A Review of The Book of Tomorrow

Also awesome cut-out cover!
The Book of Tomorrow is a novel by Cecelia Ahern, who has written many books for adults and the Young Adult book Flawed. Tamara Goodwin lives in luxury with very rich parents. However, her father dies, leaving behind only debts and bad investments. Tamara's charmed life in Dublin is no more, and she and her mother move in with her Uncle in the countryside. When a travelling library comes to town, Tamara finds an unwritten notebook that writes out what is going to happen to her tomorrow.

I may overuse the term "fairy tale" in my reviews, but this book feels like a modern day fairy tale, a medieval riches-to-rags that just happens to be set in our modern age. I love books with that sort of feel, and I really liked this one.

Magical realism is an odd genre to me. Sometimes, I'll read a magical realism book and think 'this is just fantasy.' It seems like the term people give fantasy books when they want them to sound more serious, which plays into the weird stigma of fantasy fiction and the people who read it. But this is one that absolutely falls into the 'slight magical elements, but still very much a normal world' part of the genre. The other odd genre related fact about this book is that I've seen it in the adult section of stores, so often. The main character is a teenager, and there's nothing that disqualifies it from being enjoyed by young adults. Was it just to keep all of Ahern's books on the same shelf. Not that everything with a teenager in it has to be YA, or that adults can't enjoy reading books about teenagers...

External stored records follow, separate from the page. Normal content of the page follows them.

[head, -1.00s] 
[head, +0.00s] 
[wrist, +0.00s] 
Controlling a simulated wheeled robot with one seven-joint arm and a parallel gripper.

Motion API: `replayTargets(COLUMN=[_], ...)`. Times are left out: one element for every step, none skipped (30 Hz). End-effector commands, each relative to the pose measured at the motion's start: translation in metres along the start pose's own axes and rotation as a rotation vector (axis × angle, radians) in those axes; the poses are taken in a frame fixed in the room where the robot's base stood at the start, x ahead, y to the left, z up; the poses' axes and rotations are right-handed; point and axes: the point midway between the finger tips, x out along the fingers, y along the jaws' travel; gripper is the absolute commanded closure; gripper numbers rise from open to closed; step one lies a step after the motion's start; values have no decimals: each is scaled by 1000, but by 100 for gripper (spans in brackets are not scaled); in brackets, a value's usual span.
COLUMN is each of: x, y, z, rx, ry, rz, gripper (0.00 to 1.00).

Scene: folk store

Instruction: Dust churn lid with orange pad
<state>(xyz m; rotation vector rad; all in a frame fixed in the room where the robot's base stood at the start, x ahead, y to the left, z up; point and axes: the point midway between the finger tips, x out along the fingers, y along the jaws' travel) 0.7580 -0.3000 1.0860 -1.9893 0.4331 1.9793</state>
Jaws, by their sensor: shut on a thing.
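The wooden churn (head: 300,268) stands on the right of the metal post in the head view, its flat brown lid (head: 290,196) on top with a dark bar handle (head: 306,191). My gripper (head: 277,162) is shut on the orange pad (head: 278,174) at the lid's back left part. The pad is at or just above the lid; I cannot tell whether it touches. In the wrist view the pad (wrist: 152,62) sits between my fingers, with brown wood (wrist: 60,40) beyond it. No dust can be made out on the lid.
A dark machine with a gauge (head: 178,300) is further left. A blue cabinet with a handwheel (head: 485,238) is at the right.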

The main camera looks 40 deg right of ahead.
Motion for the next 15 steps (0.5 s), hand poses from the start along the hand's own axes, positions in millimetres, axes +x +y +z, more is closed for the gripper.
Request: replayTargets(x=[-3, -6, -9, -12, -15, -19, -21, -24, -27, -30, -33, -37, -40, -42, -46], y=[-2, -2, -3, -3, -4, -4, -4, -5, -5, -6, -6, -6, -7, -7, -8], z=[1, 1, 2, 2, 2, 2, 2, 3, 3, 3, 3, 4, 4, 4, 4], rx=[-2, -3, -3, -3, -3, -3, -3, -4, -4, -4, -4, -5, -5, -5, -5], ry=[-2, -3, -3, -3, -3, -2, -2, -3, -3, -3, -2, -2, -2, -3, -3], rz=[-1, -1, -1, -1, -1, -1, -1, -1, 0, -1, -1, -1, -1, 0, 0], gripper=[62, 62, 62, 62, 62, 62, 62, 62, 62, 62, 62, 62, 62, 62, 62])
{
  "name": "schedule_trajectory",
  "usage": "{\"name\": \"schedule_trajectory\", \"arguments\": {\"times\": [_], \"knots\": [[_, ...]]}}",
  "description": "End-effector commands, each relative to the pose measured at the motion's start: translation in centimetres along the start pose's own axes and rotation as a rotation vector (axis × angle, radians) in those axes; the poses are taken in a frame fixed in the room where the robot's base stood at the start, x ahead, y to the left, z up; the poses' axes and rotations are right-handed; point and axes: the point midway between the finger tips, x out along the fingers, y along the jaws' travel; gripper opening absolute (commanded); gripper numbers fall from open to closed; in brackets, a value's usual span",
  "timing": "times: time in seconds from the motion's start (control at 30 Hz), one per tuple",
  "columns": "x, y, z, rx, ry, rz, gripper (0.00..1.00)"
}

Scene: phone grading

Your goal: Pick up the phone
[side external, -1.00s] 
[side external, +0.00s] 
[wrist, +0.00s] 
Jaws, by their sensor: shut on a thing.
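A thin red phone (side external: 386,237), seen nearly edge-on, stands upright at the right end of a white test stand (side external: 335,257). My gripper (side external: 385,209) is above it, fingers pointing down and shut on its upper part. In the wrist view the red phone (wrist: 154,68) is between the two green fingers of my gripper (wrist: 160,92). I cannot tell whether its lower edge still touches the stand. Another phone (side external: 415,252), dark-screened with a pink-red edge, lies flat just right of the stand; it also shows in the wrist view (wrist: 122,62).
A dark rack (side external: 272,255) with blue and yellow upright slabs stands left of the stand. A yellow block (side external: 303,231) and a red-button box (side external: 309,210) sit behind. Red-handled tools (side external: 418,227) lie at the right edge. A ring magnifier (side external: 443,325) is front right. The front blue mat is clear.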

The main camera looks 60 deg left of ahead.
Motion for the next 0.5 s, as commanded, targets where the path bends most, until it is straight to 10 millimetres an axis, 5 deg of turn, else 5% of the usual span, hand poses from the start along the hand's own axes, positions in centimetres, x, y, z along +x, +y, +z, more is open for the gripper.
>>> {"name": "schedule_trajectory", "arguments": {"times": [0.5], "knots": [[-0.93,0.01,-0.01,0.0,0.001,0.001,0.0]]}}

As a diarist myself, I love that the book centres around a journal. I like the idea of a journal that tells you what you will do in the future. I liked Tamara's character development. If you don't warm to her immediately at first, keep reading. I've also got to point out how this book becomes almost a mystery story over it's course. Some of the twists are easy to see coming, but there are quite a few, so at least one will take you by surprise.

I didn't like the running joke Tamara made about her name - "good win, like hot sun" - she believes it's a statement of the obvious, that all wins are inherently good. I could understand her not knowing Pyrrhic victories, but she's from Ireland, she must have experienced at least one day when it's freezing cold but the sun is out.

There is sexual content, but no explicit sex. I've read worse in YA than how the sex was described in this book.

I recommend this book for teens and adults who are after a good magical realism book, with hints of a good mystery.